The amount of possible H₂O₂ production of the N-G/MOF over the potential range could be estimated from the amounts of ring-current densities increased at more negative applied potentials than −0.94 V. After −0.94 V the ring-current densities with N-G/MOF on disk condition became higher than the ring current densities with bare GC disk. This indicates an additional supply of H₂O₂ from N-G/MOF to the ring surface. The increased current density (following the black line) was only about 0.35 mA/cm² at −1.2 V. Although the rate of ORR reaction step (17) on the bare GC ring surface depends on many different factors, such a low increase in ring-current densities with the N-G/MOF on the disk condition indicate that the concentration of H₂O₂ supplied from the N-G/MOF surface to the GC ring was mostly like very low at −1.2 V. Which suggests that on the N-G/MOF catalyst the ORR in acidic medium mostly followed the direct 4-electron transfer pathway over the applied potential range.

2.4. Effect of Acid Concentration in the Acidic Electrolyte ORR on N-G/MOF

The effect of acid concentration on the LSV data for ORR in the acidic medium on the N-G/MOF catalyst is shown in Figure 5. In addition to the 0.01 M, two lower concentrations of 0.005 M and 0.001 M solutions of HClO₄ acid were used as the electrolyte to see the effect of H+ concentration on the acidic medium ORR on the N-G/MOF catalyst. The obtained ORR current densities in 0.005 M HClO₄ were lower than those of 0.01 M HClO₄ electrolyte at almost all the applied potentials. The current densities for the 0.001 M HClO₄ electrolyte were drastically lower than the two other acid concentrations electrolyte conditions. Although the acidic medium ORR on the N-G/MOF catalyst is expected to follow the pathways discussed in the previous section if we calculate the electron transfer number with the 0.005 M HClO₄ electrolyte data it will be near 2. And it will be even less than 2 for the 0.001 M HClO₄ electrolyte data. Hence, it is evident that the electron transfer number cannot solely help much to determine the ORR pathways. The observed data from Figure 5 suggest that the obtained current densities from the RDE/RRDE experiments in the acidic medium, critically depend on the concentration of the H⁺ in the electrolyte solution. Therefore, selecting the acidic electrolyte with a sufficient concentration of H⁺ is significant for the proper evaluation of the electrochemical properties of catalysts by RDE/RRDE experiments.

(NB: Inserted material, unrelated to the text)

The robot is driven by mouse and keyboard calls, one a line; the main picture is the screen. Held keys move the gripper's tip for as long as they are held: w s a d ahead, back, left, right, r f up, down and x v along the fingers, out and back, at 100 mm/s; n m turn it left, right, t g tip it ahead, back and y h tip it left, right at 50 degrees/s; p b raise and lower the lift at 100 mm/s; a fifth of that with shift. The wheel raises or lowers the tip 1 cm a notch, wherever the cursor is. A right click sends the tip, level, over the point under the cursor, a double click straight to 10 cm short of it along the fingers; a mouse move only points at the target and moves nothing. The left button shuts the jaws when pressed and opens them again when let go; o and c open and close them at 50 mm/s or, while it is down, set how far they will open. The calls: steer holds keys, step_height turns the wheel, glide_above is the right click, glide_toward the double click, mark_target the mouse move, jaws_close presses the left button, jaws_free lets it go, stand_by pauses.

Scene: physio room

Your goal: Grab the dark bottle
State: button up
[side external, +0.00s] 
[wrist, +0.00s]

2.5. Data Comparison between RDE and RRDE Experiments

To provide additional insight into the RDE/RRDE experiments below a data comparison for our RDE and RRDE experiments of N-G/MOF catalyst for both alkaline and acidic medium is presented in

Table 1. Data Comparison of RDE and RRDE experiments of N-G/MOF in both acidic and alkaline mediums. All the other experiments conditions are same.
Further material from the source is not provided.